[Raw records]

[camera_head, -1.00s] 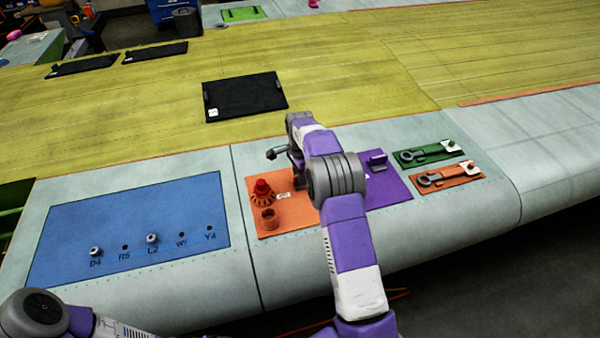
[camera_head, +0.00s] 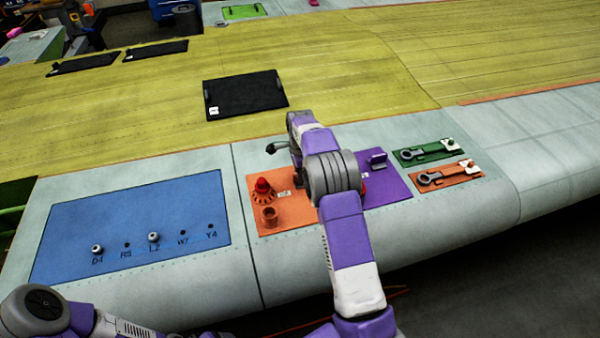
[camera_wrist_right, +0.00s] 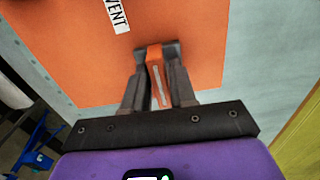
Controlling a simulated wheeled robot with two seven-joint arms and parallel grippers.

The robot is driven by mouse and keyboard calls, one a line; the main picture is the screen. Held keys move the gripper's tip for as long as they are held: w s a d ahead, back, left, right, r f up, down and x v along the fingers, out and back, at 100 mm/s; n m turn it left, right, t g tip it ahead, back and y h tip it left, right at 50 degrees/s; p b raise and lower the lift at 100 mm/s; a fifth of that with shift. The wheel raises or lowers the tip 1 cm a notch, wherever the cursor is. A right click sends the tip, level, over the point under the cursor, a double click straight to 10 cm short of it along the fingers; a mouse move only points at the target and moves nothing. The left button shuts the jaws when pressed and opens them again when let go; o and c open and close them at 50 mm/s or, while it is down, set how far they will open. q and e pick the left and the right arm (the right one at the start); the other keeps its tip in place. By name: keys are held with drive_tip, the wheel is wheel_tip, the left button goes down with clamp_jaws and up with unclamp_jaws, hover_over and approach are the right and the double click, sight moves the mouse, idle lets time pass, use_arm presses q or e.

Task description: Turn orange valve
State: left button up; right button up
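The orange panel (camera_head: 290,216) lies on the grey wing edge, and it also shows in the right wrist view (camera_wrist_right: 205,30). In that view the orange valve handle (camera_wrist_right: 157,72), a narrow upright bar with a pale stripe, stands between the fingers of my right gripper (camera_wrist_right: 157,52). The fingers appear closed against both sides of it. In the head view my right wrist hides the handle and most of the fingers. My left gripper is out of view; only part of my left arm shows at the lower left.
A purple panel (camera_head: 388,190) adjoins on the right, then green (camera_head: 426,151) and orange (camera_head: 448,177) strips. A blue panel (camera_head: 130,225) lies left. A white label (camera_wrist_right: 117,14) ends in "VENT".

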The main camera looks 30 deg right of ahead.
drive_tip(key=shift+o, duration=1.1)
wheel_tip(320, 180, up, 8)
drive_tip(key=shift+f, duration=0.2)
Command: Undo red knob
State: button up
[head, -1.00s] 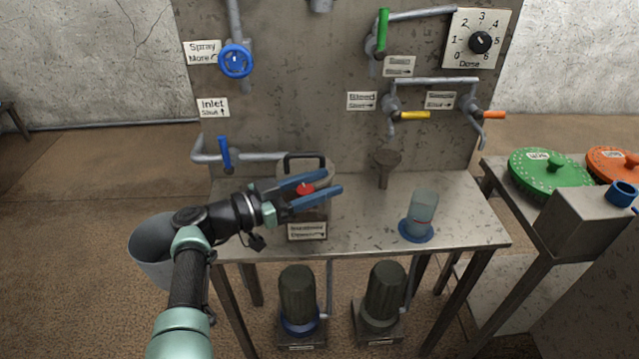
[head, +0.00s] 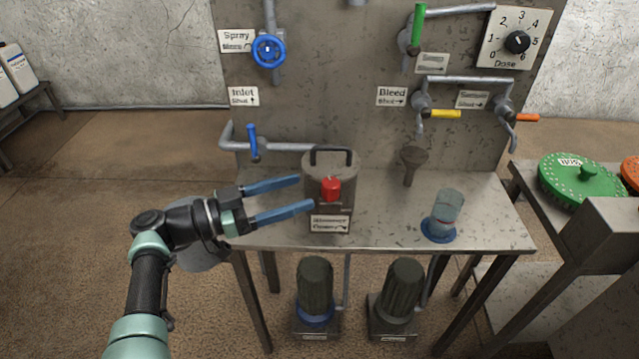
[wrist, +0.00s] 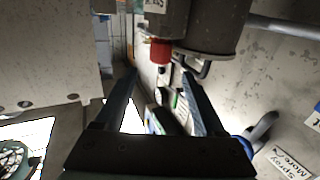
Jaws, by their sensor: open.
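The red knob (head: 331,189) is on the front of a grey canister (head: 322,165) with a black handle, standing on the metal bench. A label sits below the knob. My gripper (head: 307,192) is open and empty, just left of the knob in the head view, its blue fingers pointing toward the canister. In the wrist view the red knob (wrist: 160,51) shows beyond the fingertips of my gripper (wrist: 159,72), near the top centre. The fingers are not around the knob. Whether a fingertip touches the canister I cannot tell.
The back panel carries a blue spray wheel (head: 268,50), a blue inlet lever (head: 253,142), and green, yellow and orange levers. A funnel (head: 412,162) and a clear cup (head: 443,212) are to the right. Bare bench top (head: 375,220) lies between canister and cup.

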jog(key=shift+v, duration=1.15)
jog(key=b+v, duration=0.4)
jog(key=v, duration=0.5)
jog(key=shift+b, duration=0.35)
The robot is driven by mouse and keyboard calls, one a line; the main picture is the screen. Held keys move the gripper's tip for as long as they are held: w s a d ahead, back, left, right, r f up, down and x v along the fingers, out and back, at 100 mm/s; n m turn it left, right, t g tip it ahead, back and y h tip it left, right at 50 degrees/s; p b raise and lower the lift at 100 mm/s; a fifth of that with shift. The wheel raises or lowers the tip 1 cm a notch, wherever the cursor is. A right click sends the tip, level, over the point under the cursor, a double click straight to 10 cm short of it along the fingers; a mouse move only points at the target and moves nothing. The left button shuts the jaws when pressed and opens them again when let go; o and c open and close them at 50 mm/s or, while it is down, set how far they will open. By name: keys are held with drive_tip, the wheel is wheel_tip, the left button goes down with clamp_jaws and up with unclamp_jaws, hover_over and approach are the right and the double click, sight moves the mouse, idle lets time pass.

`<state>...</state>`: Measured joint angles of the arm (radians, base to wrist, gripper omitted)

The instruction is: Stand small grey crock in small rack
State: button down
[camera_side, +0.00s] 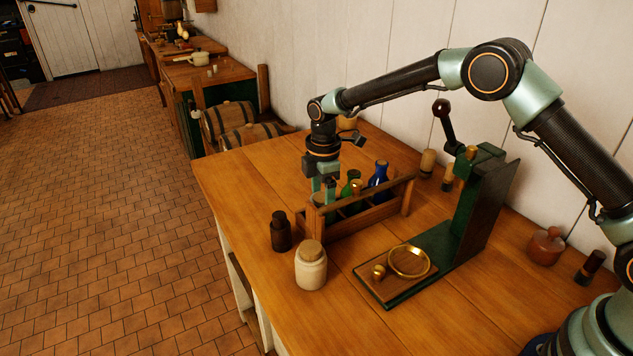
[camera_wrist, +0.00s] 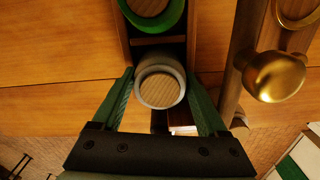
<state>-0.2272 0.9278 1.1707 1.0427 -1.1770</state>
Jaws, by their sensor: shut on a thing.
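The small grey crock (camera_wrist: 141,88), with a round wooden stopper, is between the two green fingers of my gripper (camera_wrist: 160,80) in the wrist view. In the side view my gripper (camera_side: 322,188) points down at the near left end of the small wooden rack (camera_side: 372,218); the rack also shows in the wrist view (camera_wrist: 123,35). The fingers are shut on the crock, which looks upright. It is at the rack's end compartment, but its base is hidden, so I cannot tell whether it touches the floor.
A green bottle (camera_side: 351,184) and a blue bottle (camera_side: 379,174) stand in the rack. A dark brown bottle (camera_side: 281,232) and a cream corked jar (camera_side: 311,268) stand close in front. A green press-like stand (camera_side: 478,200) with a brass ring (camera_side: 409,261) is at right.

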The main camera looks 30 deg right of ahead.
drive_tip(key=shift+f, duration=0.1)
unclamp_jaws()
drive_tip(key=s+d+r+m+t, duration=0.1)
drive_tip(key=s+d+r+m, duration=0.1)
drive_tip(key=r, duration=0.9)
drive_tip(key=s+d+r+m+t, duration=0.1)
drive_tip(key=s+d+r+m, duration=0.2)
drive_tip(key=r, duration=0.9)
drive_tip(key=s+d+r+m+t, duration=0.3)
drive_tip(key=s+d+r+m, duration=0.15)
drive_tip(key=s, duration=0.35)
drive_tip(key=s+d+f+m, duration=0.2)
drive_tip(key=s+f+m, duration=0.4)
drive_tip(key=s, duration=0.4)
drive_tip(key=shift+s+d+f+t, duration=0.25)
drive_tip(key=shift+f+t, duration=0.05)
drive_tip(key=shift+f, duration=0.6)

WORK TO COMPLETE |
Locate all lines in the listing above with the word "joint". Copy them.

FINISHED TASK |
Controlling a simulated wheeled robot with two seven-joint arms and parallel grippers.
`<state>...</state>`: Measured joint angles of the arm (radians, base to wrist, gripper omitted)

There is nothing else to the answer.